Write out the records below from the first line through the line containing "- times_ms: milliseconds", leaving out any pictures.

# start of EXERCISE MATERIAL

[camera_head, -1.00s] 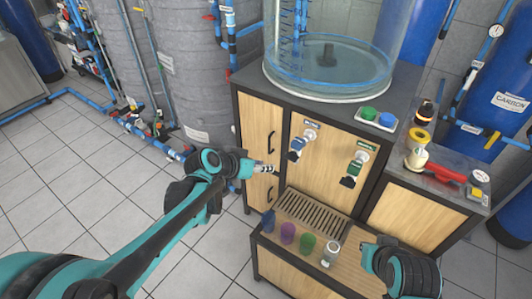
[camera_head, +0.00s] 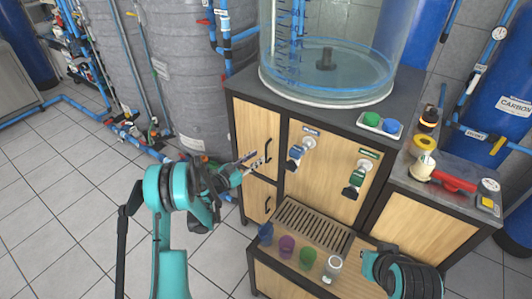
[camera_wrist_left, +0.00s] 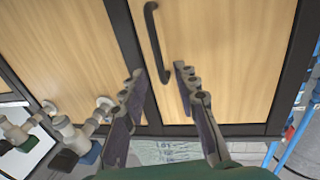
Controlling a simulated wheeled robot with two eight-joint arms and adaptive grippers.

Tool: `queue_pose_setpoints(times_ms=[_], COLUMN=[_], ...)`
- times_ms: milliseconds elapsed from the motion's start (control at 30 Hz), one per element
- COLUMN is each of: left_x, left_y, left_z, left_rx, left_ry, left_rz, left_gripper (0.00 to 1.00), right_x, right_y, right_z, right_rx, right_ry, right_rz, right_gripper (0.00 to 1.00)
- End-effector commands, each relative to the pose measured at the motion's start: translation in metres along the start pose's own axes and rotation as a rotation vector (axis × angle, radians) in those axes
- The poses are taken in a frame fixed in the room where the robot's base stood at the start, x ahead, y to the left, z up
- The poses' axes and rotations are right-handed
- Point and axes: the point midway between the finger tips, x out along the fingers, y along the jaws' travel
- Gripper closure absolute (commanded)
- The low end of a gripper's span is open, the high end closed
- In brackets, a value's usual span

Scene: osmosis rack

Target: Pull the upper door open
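The upper door (camera_head: 255,125) is a light wood panel at the left of the cabinet front, and it looks shut. Its black bar handle (camera_head: 268,149) is on its right side; the handle (camera_wrist_left: 153,38) also shows in the left wrist view. My left gripper (camera_head: 257,160) is at the handle in the head view. In the left wrist view the two fingers are apart, with one end of the handle near the gap between the fingertips; contact cannot be told. My right gripper (camera_head: 376,262) is low at the right, its fingers unclear.
The lower door (camera_head: 258,198) with its own handle is below. A blue tap (camera_head: 297,154) and a green tap (camera_head: 355,180) stick out to the right. Several cups, one a purple cup (camera_head: 286,247), stand on the low ledge. A glass tank (camera_head: 325,75) stands on top. Tiled floor is free at the left.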

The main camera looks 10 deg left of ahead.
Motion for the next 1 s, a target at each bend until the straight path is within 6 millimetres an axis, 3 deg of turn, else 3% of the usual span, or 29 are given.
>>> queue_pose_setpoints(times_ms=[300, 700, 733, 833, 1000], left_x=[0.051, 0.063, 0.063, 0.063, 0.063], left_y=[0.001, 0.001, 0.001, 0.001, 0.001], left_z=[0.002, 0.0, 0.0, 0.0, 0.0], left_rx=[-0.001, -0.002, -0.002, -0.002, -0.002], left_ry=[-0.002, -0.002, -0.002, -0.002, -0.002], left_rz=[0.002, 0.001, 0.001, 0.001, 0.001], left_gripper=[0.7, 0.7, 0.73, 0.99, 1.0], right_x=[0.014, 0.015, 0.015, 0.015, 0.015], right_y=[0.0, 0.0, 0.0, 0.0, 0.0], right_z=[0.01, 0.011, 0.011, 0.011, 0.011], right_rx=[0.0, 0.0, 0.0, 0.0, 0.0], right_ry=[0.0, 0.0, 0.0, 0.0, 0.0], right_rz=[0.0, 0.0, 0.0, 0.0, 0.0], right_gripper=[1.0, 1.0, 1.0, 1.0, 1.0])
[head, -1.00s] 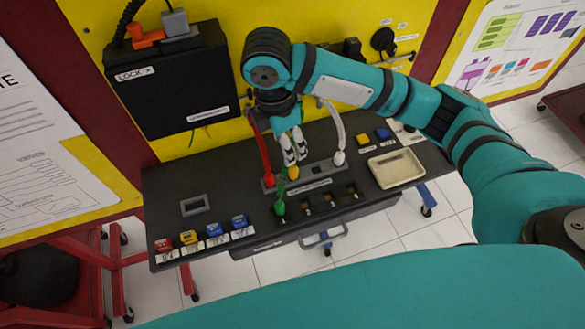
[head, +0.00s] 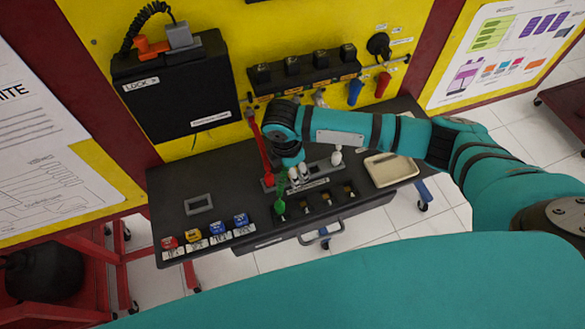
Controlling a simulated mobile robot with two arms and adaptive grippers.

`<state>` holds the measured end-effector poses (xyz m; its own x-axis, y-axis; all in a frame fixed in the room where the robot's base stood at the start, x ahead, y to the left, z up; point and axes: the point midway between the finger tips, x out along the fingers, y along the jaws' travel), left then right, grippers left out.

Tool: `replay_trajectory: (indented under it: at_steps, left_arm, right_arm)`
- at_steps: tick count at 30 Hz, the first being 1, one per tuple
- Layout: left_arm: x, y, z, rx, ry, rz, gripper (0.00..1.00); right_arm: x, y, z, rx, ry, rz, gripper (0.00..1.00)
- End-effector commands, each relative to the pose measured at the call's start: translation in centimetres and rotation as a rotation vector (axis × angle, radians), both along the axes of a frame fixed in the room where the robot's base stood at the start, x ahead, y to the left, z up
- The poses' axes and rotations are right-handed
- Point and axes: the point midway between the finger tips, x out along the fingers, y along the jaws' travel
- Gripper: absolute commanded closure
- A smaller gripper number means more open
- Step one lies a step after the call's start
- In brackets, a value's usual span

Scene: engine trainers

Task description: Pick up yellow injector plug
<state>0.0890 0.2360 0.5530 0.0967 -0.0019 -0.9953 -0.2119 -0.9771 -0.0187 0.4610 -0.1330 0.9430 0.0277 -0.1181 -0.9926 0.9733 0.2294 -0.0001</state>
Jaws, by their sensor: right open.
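My right gripper (head: 299,182) is open and points down at the plug holder (head: 318,167) on the black bench. The yellow injector plug cannot be made out; the gripper and wrist cover its place in the holder. I cannot tell whether the fingers touch it. A red plug (head: 268,180) with a red cable stands in the holder to the left, and a white plug (head: 337,156) to the right. A green plug (head: 280,205) with its cable sits in front, at the left end of the socket row. My left gripper is not in view.
Red, yellow and blue blocks (head: 218,229) sit along the bench's front left. A beige tray (head: 393,169) lies at the right. A black box (head: 177,88) and a rack with blue and red plugs (head: 355,92) hang on the yellow panel behind.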

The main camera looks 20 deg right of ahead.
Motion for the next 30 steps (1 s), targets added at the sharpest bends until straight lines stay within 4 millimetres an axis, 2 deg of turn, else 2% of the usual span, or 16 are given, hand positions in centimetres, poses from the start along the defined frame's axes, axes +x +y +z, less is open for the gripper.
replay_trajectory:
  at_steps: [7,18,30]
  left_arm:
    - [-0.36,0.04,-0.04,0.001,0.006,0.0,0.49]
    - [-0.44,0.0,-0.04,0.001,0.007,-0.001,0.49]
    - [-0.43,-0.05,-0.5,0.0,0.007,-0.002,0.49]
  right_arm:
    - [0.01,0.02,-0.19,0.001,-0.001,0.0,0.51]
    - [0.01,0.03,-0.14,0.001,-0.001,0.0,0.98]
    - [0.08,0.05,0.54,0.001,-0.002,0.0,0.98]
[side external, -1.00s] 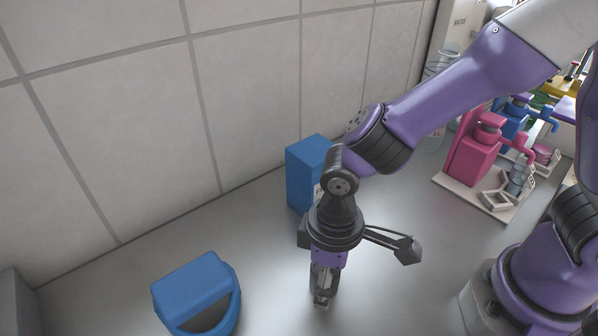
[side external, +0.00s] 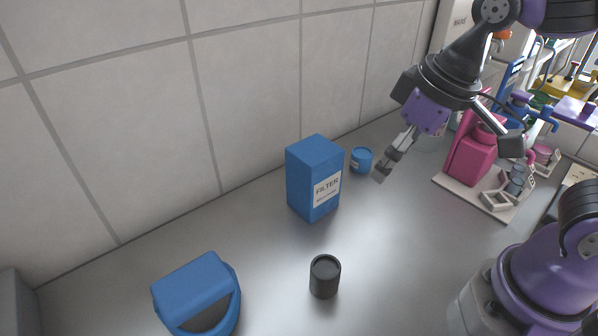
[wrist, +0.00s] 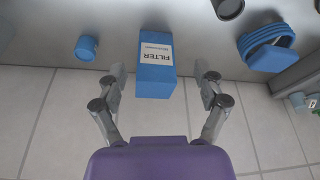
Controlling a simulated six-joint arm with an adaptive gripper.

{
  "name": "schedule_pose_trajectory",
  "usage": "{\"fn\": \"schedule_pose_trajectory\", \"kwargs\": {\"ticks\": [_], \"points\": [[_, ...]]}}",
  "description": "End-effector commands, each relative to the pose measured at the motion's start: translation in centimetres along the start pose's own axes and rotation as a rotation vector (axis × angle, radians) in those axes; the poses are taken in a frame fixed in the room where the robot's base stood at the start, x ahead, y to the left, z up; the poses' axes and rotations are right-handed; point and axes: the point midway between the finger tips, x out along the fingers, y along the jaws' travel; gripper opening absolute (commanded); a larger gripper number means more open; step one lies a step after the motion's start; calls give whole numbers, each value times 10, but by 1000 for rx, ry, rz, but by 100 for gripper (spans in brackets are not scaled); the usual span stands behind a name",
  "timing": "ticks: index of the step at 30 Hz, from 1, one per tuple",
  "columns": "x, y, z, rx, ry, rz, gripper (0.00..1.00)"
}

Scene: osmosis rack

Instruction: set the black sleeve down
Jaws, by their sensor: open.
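The black sleeve (side external: 324,277) stands upright on the grey bench in the side external view, with nothing touching it. It also shows at the top edge of the wrist view (wrist: 229,8), partly cut off. My gripper (side external: 383,176) is up and to the right of the sleeve, well apart from it, above the bench. In the wrist view my gripper's fingers (wrist: 163,75) are spread and empty, with the blue filter box seen between them in the picture.
The blue filter box (side external: 314,178) stands by the wall, with a small blue cap-like cylinder (side external: 361,160) beside it. A blue bin-like object (side external: 196,294) is at the lower left. Pink apparatus (side external: 474,158) stands on a pale base at the right. The bench around the sleeve is clear.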

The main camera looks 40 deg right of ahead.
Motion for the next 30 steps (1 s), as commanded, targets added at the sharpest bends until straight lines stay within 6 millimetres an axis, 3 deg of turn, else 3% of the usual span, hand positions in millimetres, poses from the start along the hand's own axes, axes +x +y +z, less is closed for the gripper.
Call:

# end of EXERCISE MATERIAL

WRITTEN RESPONSE →
[camera_head, -1.00s] 
[camera_head, +0.00s] 
[camera_wrist_left, +0.00s] 
Controlling a simulated wheeled robot with two eight-joint arms and adaptive grippers.

Tool: `queue_pose_setpoints(times_ms=[_], COLUMN=[_], ...)`
- times_ms: milliseconds elapsed from the motion's start (control at 30 Hz), one per element

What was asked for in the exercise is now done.